L’Écosse se revendique européenne…
Oui l’Écosse est un pays européen, même très européen. Nous nous sommes toujours sentis européen. Nous avons voté à plus de 60 % pour rester au sein de l’Union européenne en 2016. Malheureusement notre type de démocratie fait que l’Écosse a dû quitter avec le reste du Royaume Uni l’Union européenne.
L’Écosse est un pays de 5 millions d’habitants avec un partenaire voisin – l’Angleterre – de 55 millions d’habitants. Vous voyez la disparité et la difficulté pour que la voix de l’Écosse se fasse entendre au sein du Royaume Uni ! Je dois remercier François Alfonsi et tous les collègues députés européens de l’ALE, la voix de l’Écosse était très entendue au sein du parlement européen. J’espère qu’elle le sera à nouveau le plus rapidement possible. Nous avons l’expérience de la différence entre une Union européenne d’Etats et de régions de plus en plus indépendantes et autonomes, et cette union en Grande Bretagne qui est tout à fait centralisée à Londres.
Comment voyez-vous l’après-Brexit justement ? L’Écosse est-elle prête désormais à l’indépendance ?

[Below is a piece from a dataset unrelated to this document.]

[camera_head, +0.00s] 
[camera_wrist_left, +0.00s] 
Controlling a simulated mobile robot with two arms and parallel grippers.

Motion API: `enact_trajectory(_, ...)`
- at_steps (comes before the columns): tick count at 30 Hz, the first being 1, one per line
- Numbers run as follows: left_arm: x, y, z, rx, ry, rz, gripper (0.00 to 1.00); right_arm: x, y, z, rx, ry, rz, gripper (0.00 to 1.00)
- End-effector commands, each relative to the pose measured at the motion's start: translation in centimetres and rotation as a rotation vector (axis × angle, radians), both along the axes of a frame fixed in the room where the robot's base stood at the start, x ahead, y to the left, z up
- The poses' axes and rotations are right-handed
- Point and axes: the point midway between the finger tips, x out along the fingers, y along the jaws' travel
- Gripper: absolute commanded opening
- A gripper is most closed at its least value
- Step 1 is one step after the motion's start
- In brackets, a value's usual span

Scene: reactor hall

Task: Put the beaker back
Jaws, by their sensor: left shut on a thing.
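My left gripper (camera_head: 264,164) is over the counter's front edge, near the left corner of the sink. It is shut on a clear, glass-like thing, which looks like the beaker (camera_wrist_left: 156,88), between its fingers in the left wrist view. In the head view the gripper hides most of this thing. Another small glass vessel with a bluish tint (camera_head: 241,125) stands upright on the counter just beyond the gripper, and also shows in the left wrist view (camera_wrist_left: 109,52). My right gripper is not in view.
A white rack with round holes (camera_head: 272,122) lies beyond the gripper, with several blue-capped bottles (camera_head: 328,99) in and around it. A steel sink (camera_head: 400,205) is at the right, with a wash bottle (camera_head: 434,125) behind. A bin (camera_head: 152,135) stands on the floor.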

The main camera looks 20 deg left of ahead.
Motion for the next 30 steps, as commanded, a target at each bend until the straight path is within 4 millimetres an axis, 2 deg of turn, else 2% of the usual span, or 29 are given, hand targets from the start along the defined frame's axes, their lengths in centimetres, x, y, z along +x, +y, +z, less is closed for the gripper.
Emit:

Le Parti indépendantiste dont je suis membre, le SNP, a eu de grands succès électoraux depuis des années. Nous sommes au pouvoir depuis plus de 14 ans, et nous avons eu un référendum pour l’indépendance en 2014. Les Écossais, le peuple d’Écosse, n’étaient pas prêts parce qu’une des conditions de la campagne du non à l’indépendance, étaient si vous devenez indépendants, vous ne serez plus au sein de l’Union Européenne. Or nous sommes maintenant de fait hors de l’Union européenne alors que nous avons voté contre l’indépendance. Donc les Écossais pensent maintenant tout à fait différemment et voient les conséquences du Brexit.
Le Brexit était un débat non seulement sur l’immigration mais aussi sur l’identité un petit peu perdue d’une identité anglaise au sein du Royaume Uni en Europe, parce que l’Europe s’est élargie, est devenue de plus en plus diverse et le Royaume Uni depuis 1999 a connu une certaine autonomie de l’Écosse, de l’Irlande du Nord et du Pays de Galles, que l’Angleterre n’a pas connue. Il faut comprendre nos amis les Anglais qui se sont retrouvés très isolés de ce qui se passait en Europe, avec un manque de pouvoir. Le principe européen de subsidiarité qui est très cher aux Écossais, les Anglais ne l’ont pas expérimenté puisqu’il n’y a pas de parlement de région anglaise, il n’y a qu’un parlement britannique.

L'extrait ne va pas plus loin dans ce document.